◆ **TASK PROMPT**: Below is a listing; reproduce each line of it exactly.

· · · · · · ·

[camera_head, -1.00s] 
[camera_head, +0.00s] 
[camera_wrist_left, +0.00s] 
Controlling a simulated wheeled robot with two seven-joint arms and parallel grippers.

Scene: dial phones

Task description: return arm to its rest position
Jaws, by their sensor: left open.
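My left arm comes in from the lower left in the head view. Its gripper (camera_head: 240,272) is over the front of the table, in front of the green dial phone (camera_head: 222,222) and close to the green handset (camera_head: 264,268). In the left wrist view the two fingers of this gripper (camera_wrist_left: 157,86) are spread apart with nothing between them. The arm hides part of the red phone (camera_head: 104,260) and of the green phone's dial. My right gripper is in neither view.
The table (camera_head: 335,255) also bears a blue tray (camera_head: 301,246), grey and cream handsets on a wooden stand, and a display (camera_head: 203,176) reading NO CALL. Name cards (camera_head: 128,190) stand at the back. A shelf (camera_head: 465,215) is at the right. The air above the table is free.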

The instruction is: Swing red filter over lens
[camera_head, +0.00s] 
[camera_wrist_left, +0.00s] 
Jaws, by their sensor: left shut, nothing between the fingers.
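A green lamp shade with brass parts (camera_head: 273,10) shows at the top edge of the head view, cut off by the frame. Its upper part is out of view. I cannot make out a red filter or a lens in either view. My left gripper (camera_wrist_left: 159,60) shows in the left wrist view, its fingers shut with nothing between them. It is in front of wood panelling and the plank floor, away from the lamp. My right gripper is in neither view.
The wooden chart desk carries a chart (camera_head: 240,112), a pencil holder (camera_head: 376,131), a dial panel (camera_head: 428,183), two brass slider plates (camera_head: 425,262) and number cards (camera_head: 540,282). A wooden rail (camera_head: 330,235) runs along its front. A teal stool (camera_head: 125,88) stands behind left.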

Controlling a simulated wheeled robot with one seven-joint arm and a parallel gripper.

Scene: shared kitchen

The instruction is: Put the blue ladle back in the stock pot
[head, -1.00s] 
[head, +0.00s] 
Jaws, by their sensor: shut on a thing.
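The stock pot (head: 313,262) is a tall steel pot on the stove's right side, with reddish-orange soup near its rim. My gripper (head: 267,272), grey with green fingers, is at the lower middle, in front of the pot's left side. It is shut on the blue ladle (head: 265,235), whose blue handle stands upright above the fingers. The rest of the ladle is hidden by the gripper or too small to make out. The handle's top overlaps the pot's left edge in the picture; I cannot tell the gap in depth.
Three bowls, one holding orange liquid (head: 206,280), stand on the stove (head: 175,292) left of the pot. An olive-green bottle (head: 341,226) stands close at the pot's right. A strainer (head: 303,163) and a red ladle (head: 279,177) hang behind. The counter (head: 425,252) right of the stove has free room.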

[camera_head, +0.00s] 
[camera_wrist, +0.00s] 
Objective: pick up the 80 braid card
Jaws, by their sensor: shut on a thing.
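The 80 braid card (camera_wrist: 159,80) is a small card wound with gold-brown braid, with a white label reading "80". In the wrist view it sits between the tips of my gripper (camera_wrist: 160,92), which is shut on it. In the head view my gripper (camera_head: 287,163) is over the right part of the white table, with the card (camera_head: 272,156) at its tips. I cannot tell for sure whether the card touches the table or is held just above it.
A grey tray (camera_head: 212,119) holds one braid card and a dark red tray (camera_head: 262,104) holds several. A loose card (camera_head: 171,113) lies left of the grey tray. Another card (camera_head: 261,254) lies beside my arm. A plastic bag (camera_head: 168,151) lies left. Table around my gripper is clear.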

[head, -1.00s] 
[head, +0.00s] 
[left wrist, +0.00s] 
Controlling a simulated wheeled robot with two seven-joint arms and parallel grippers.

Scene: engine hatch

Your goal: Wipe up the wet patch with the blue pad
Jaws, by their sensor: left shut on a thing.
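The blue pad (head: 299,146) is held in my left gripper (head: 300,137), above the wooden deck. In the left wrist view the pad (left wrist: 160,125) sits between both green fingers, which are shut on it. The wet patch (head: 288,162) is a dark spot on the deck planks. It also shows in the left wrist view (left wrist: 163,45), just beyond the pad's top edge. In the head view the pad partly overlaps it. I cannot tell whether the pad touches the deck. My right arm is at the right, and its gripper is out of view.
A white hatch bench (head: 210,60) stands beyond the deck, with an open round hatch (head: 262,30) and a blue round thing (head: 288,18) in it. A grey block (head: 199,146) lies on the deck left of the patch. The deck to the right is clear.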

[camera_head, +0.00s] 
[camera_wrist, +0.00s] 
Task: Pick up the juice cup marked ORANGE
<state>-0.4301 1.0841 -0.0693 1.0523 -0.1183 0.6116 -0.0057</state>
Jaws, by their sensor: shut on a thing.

· · · · · · ·

◆ **ANSWER TO THE TASK**:
[camera_head, -1.00s] 
[camera_head, +0.00s] 
[camera_wrist_left, +0.00s] 
Controlling a simulated wheeled robot with two seven-joint arms and parallel grippers.

Scene: dial phones

Task description: return arm to its rest position
Jaws, by their sensor: left open.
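My left arm comes in from the lower left in the head view. Its gripper (camera_head: 240,272) is over the front of the table, in front of the green dial phone (camera_head: 222,222) and close to the green handset (camera_head: 264,268). In the left wrist view the two fingers of this gripper (camera_wrist_left: 157,86) are spread apart with nothing between them. The arm hides part of the red phone (camera_head: 104,260) and of the green phone's dial. My right gripper is in neither view.
The table (camera_head: 335,255) also bears a blue tray (camera_head: 301,246), grey and cream handsets on a wooden stand, and a display (camera_head: 203,176) reading NO CALL. Name cards (camera_head: 128,190) stand at the back. A shelf (camera_head: 465,215) is at the right. The air above the table is free.

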The instruction is: Swing red filter over lens
[camera_head, +0.00s] 
[camera_wrist_left, +0.00s] 
Jaws, by their sensor: left shut, nothing between the fingers.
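A green lamp shade with brass parts (camera_head: 273,10) shows at the top edge of the head view, cut off by the frame. Its upper part is out of view. I cannot make out a red filter or a lens in either view. My left gripper (camera_wrist_left: 159,60) shows in the left wrist view, its fingers shut with nothing between them. It is in front of wood panelling and the plank floor, away from the lamp. My right gripper is in neither view.
The wooden chart desk carries a chart (camera_head: 240,112), a pencil holder (camera_head: 376,131), a dial panel (camera_head: 428,183), two brass slider plates (camera_head: 425,262) and number cards (camera_head: 540,282). A wooden rail (camera_head: 330,235) runs along its front. A teal stool (camera_head: 125,88) stands behind left.

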Controlling a simulated wheeled robot with one seven-joint arm and a parallel gripper.

Scene: shared kitchen

The instruction is: Put the blue ladle back in the stock pot
[head, -1.00s] 
[head, +0.00s] 
Jaws, by their sensor: shut on a thing.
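The stock pot (head: 313,262) is a tall steel pot on the stove's right side, with reddish-orange soup near its rim. My gripper (head: 267,272), grey with green fingers, is at the lower middle, in front of the pot's left side. It is shut on the blue ladle (head: 265,235), whose blue handle stands upright above the fingers. The rest of the ladle is hidden by the gripper or too small to make out. The handle's top overlaps the pot's left edge in the picture; I cannot tell the gap in depth.
Three bowls, one holding orange liquid (head: 206,280), stand on the stove (head: 175,292) left of the pot. An olive-green bottle (head: 341,226) stands close at the pot's right. A strainer (head: 303,163) and a red ladle (head: 279,177) hang behind. The counter (head: 425,252) right of the stove has free room.

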[camera_head, +0.00s] 
[camera_wrist, +0.00s] 
Objective: pick up the 80 braid card
Jaws, by their sensor: shut on a thing.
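The 80 braid card (camera_wrist: 159,80) is a small card wound with gold-brown braid, with a white label reading "80". In the wrist view it sits between the tips of my gripper (camera_wrist: 160,92), which is shut on it. In the head view my gripper (camera_head: 287,163) is over the right part of the white table, with the card (camera_head: 272,156) at its tips. I cannot tell for sure whether the card touches the table or is held just above it.
A grey tray (camera_head: 212,119) holds one braid card and a dark red tray (camera_head: 262,104) holds several. A loose card (camera_head: 171,113) lies left of the grey tray. Another card (camera_head: 261,254) lies beside my arm. A plastic bag (camera_head: 168,151) lies left. Table around my gripper is clear.

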[head, -1.00s] 
[head, +0.00s] 
[left wrist, +0.00s] 
Controlling a simulated wheeled robot with two seven-joint arms and parallel grippers.

Scene: engine hatch

Your goal: Wipe up the wet patch with the blue pad
Jaws, by their sensor: left shut on a thing.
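The blue pad (head: 299,146) is held in my left gripper (head: 300,137), above the wooden deck. In the left wrist view the pad (left wrist: 160,125) sits between both green fingers, which are shut on it. The wet patch (head: 288,162) is a dark spot on the deck planks. It also shows in the left wrist view (left wrist: 163,45), just beyond the pad's top edge. In the head view the pad partly overlaps it. I cannot tell whether the pad touches the deck. My right arm is at the right, and its gripper is out of view.
A white hatch bench (head: 210,60) stands beyond the deck, with an open round hatch (head: 262,30) and a blue round thing (head: 288,18) in it. A grey block (head: 199,146) lies on the deck left of the patch. The deck to the right is clear.

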[camera_head, +0.00s] 
[camera_wrist, +0.00s] 
Task: Pick up the juice cup marked ORANGE
<state>-0.4301 1.0841 -0.0693 1.0523 -0.1183 0.6116 -0.0057</state>
Jaws, by their sensor: shut on a thing.

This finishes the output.